2001: A Space Odyssey, a movie by Internation Big Movies?

Suppose three computers sit in Laurel and Hardy's office: stan, ollie and hal-roach. Laurel obviously works on stan, Hardy uses ollie and the last machine hal-roach is a server for administrative tasks. The server hal-roach is accessible to both stan and ollie through the network.
They first set up a central repository, say script, on hal-roach. At all times, this repository contains the reference version of the script. For now, it is empty. Let me recall the commands to create a repository from an empty directory:
hal-roach> mkdir script
hal-roach> cd script
hal-roach> hg init
In order to exchange data with the central repository, they must first publish it. To do so, they have several options, including publishing through:
  • http with the built-in server via command hg serve,
  • http(s) with an existing web server, such as Apache,
  • ssh,
  • a shared disk system mechanism, such as Samba.
Most of these methods are described in this page of the Mercurial wiki. Complex administration tasks are not Laurel and Hardy's cup of tea. Since, they are going to access the central repository through their trusted internal network, they choose the easiest fastest method: the built-in server. First, they configure the repository, so that anybody will be able to deposit his changes via http.
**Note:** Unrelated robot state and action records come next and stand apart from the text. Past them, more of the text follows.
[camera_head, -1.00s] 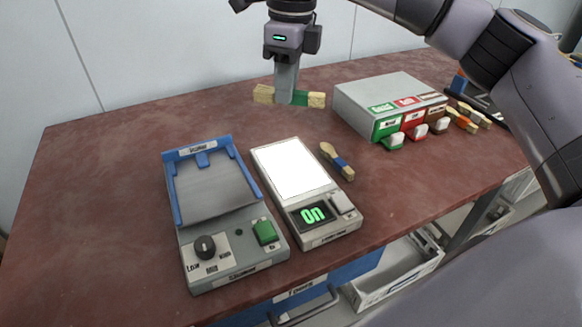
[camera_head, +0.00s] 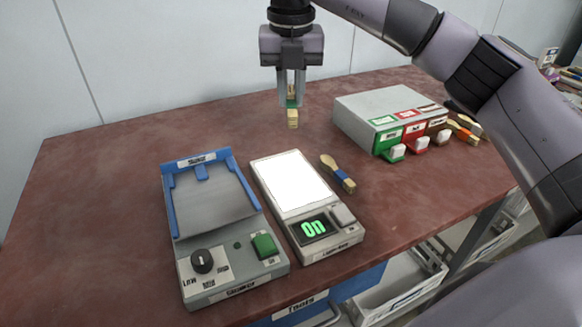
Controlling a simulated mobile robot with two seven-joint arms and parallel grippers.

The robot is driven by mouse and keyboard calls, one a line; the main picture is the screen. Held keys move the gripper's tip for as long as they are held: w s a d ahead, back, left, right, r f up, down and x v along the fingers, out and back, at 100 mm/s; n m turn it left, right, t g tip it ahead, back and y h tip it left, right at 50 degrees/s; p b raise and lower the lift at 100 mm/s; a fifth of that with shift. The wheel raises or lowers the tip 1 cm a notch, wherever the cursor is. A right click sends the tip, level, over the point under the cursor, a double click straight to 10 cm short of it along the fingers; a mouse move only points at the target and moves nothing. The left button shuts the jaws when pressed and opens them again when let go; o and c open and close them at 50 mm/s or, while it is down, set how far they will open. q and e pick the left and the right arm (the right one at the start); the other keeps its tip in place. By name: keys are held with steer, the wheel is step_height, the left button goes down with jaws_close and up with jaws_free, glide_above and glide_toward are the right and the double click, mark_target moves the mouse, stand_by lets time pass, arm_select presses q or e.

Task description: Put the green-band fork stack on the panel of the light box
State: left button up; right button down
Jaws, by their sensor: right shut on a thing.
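My right gripper (camera_head: 291,100) is shut on the green-band fork stack (camera_head: 293,118). It holds the stack above the table, behind the light box. The stack is seen nearly end-on, with its pale wooden end towards me. Its green band is mostly hidden between the fingers. The light box (camera_head: 326,243) stands on the table, with a bare, glowing white panel (camera_head: 289,181) and a green "On" display. The held stack is apart from the panel. My left gripper is not in view.
A blue-and-grey shaker (camera_head: 228,275) stands left of the light box. A blue-band wooden stack (camera_head: 338,174) lies close to its right side. A grey dispenser (camera_head: 385,108) with green, red and brown labels stands at the back right. More banded stacks (camera_head: 464,129) lie beyond it.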

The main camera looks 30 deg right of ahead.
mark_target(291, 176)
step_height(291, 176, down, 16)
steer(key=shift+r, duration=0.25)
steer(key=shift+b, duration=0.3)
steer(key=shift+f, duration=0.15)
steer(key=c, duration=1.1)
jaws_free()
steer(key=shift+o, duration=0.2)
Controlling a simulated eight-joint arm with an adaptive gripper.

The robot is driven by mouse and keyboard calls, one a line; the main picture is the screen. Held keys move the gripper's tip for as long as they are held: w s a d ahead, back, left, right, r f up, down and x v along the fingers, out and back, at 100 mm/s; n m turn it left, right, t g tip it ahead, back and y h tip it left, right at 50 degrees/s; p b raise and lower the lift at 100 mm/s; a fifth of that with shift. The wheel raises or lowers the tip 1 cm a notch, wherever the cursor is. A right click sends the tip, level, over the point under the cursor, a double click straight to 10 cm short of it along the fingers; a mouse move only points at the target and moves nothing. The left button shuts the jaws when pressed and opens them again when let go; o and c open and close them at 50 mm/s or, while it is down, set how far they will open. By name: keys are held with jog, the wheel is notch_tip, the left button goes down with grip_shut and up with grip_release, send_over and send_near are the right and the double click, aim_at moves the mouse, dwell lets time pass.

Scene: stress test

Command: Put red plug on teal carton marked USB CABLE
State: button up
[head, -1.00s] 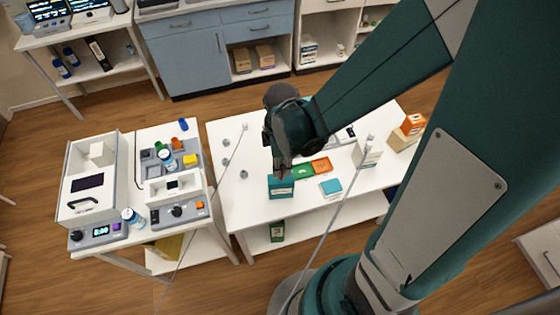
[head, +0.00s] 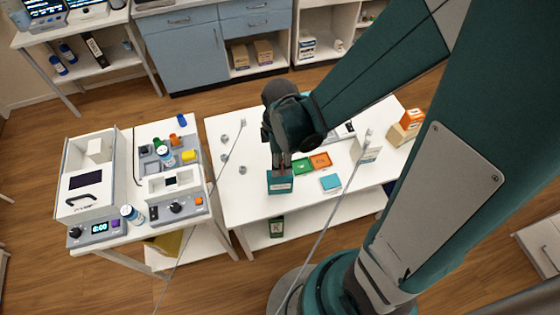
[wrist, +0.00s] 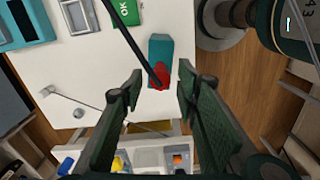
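The teal carton (head: 281,183) stands near the front edge of the white table in the head view. Its printed label is too small to read. In the wrist view, the carton (wrist: 160,47) has a red plug (wrist: 161,76) at its near end. The plug appears to rest on the carton, with a black cable leading up from it. My gripper (head: 281,165) is just above the carton in the head view. In the wrist view, my gripper (wrist: 161,82) is open, its fingers apart on either side of the plug with gaps. The plug cannot be made out in the head view.
A green carton (head: 303,166), an orange tray (head: 320,161) and a teal-and-white box (head: 331,184) lie to the carton's right. A white box (head: 366,150) and an orange carton (head: 411,121) stand farther right. The table's left part is mostly clear.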

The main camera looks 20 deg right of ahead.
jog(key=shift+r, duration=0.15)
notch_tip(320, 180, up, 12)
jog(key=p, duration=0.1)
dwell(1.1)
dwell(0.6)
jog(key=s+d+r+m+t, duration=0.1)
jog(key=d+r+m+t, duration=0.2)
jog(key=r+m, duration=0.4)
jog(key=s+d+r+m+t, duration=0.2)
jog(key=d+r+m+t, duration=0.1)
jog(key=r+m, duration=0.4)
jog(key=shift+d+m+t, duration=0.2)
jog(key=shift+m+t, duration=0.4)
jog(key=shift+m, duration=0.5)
Then, they edit the configuration file hgrc in subdirectory .hg to contain the lines:
[web]
allow_push = *
push_ssl = false
Then they run the server with command:
hal-roach> hg serve
Using a web-browser, they can now check the status of the repository simply by going to the address:
http://hal-roach:8000/
Next, Laurel gets a copy of the whole repository on his machine:
stan> hg clone http://hal-roach:8000/ script
Hardy does the same on his own machine:
ollie> hg clone http://hal-roach:8000/ script
Laurel begins work.
stan> cd script
He creates a file dialogue.txt with the following content:
Stan: You know, Ollie, I been thinkin'!
He then commits the new file:
stan> hg add dialogue.txt
stan> hg commit -m "[add] First line"
In order to make his contribution available to Hardy, he now pushes the state of his local repository towards the central repository:
stan> hg push
Hardy retrieves the lastest changes from the central repository by typing command:
ollie> hg pull -u
And adds his line to the dialogue:
Ollie: Waht about?
He then commits and pushes:
ollie> hg commit -m "[add] a question"
ollie> hg push
Now Laurel pulls the latest changes:
stan> hg pull -u
Adds the next two lines, commits and pushes:
Stan: Well, if we caught our own fish, then we wouldn't
have to pay for it and whoever we sold it to, it would
be clear profit.
Ollie: Tell me that again!
stan> hg commit -m "[add] my answer"
stan> hg push
Immediately after he pushes, Hardy notices his typographical error in writing 'Waht' instead of 'What'. So, while Laurel crafts his next replicas, Hardy commits a correction:
Ollie: What about?
ollie> hg commit -m "[fix] small typo"
But when he wants to push, Mercurial aborts:
ollie> hg push
abort: push creates new remote heads on branch 'default'!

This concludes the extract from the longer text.